The pursuit of the ‘War on Terror’ and the harsh treatment of asylum seekers during the Howard years meant that the Liberal government were unwilling to address the popular racism that bubbled away in Australia. In the following years, racist street movements, inspired by the English Defence League and Pegida in Germany, started to emerge, combining Islamophobia with anti-African racism, alongside the resurgence of Pauline Hanson, whose One Nation party initially won four Senate seats in the 2016 federal election. One Nation was partially inspired by the radical right in Europe and refashioned Hanson’s anti-Asian racism from the 1990s into Islamophobia in the 2010s. Although the Liberals had been quite hostile to Hanson’s party in the 1990s and worked with other parties to hasten One Nation’s decline, by the time of the Turnbull/Morrison governments, sections of the Liberal and National Parties were much more willing to engage with Hanson and other sections of the far right. Since then, we have seen some backbenchers for the LNP share online and physical platforms with the far right, further blurring the lines between the far and mainstream rights.
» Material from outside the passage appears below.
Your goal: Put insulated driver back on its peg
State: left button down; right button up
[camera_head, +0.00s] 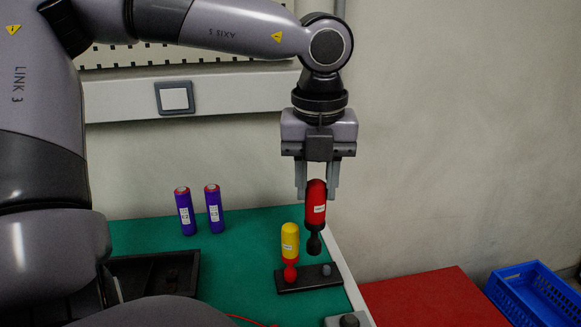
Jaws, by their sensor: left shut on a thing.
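My left gripper (317,187) comes down from above and is shut on a red driver with a black lower end (315,205). The driver hangs upright, with its black end low over the black peg base (312,281). A yellow driver with a red lower end (290,245) stands on the left part of that base. A small grey peg tip (326,270) shows bare at the right part of the base. The held driver's tip appears above and slightly left of this peg; I cannot tell the exact gap. My right gripper is not in view.
Two purple cylinders (214,209) stand on the green mat (240,265) at the back left. A black tray (150,272) lies at the left, partly behind my arm. A red surface (430,300) and a blue crate (540,294) are at the right.

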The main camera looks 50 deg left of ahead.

As mentioned above, even when ASIO warns that the possibility of extreme right-wing violence has increased and that the far right presents a particular problem for Australian democracy, the current government have equivocated, looking to draw comparisons between the far right and the far left (with Dutton suggesting that Islamic terrorism was a form of left-wing terrorism). The purpose of this post is to highlight that this is not necessarily new and at different times since the 1960s, the Australian authorities have talked down the threat of the far right, particularly when compared to how the left and various social movements have been treated over the years.